Eccoci con il primo appuntamento con ‘Flashback in Pillole’: l’intento di questa rubrica è quello di ascoltare e scoprire tante piccole curiosità su dischi che fanno parte del nostro passato e che avevamo rimosso dalla mente. Questi dischi, per noi, hanno rappresentato ‘qualcosa’: un piccolo loop, un ricordo offuscato che torna alla mente.
Qualcosa che è stato influente per la sua epoca e per il futuro. I nostri saranno dei piccoli salti nel passato, casuali. Veri e propri flashback in pillole.

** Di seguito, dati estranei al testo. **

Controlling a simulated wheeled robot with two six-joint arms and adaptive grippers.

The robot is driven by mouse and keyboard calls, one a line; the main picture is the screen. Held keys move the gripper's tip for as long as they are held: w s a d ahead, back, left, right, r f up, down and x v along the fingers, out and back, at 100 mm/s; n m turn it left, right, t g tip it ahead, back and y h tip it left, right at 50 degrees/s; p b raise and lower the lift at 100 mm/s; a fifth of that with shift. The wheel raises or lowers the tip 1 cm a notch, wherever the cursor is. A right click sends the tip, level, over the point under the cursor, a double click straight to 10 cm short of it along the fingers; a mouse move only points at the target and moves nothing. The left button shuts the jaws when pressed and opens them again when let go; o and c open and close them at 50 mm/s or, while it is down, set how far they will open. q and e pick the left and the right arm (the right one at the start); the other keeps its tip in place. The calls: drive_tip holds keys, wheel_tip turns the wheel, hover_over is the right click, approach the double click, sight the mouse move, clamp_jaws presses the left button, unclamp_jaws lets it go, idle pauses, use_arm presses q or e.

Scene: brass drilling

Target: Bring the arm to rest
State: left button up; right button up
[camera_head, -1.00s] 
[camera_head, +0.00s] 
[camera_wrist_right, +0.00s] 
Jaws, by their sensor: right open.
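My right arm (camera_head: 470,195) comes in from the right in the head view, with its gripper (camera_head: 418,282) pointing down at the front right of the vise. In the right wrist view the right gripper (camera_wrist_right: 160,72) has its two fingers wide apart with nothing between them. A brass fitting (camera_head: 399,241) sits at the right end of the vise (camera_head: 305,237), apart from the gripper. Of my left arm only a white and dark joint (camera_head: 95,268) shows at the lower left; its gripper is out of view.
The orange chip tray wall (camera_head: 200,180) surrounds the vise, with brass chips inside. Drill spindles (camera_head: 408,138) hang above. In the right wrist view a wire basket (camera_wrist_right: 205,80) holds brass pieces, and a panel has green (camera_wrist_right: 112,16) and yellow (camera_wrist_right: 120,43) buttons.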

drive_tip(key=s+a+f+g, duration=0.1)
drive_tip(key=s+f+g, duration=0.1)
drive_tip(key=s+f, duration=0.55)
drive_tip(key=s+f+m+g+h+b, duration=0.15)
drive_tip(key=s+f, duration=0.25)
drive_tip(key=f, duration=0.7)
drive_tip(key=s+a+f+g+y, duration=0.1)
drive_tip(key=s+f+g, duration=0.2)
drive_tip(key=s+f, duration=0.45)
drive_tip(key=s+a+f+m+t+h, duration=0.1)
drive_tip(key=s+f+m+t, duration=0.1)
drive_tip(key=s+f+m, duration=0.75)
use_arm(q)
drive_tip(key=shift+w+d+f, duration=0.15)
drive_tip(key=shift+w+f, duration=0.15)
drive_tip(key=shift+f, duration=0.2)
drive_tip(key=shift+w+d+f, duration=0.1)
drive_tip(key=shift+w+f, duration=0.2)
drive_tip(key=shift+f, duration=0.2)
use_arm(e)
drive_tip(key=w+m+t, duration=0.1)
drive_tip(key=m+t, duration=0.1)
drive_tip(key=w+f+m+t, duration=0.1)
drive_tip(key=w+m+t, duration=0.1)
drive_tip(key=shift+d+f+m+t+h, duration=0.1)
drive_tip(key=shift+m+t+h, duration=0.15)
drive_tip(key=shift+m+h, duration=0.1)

1) Public Enemy – Don’t Believe The Hype
New York, siamo nel 1988, i cattivissimi Public Enemy, hip hop band dai testi politicamente impegnati e pregni di feroci critiche verso il sistema globale e i mass media, danno alle stampe il loro secondo LP “It Takes A Nation Of Millions To Hold Us Back”. L’album, prodotto dal boss della Def Jam Recordings, Rick Rubin (produttore, tra gli altri, anche di Slayer e Johnny Cash) vende milioni di copie sia negli Stati Uniti che nel resto del globo ed è considerato tutt’ora uno dei dischi più influenti nella storia dell’Hip-Hop.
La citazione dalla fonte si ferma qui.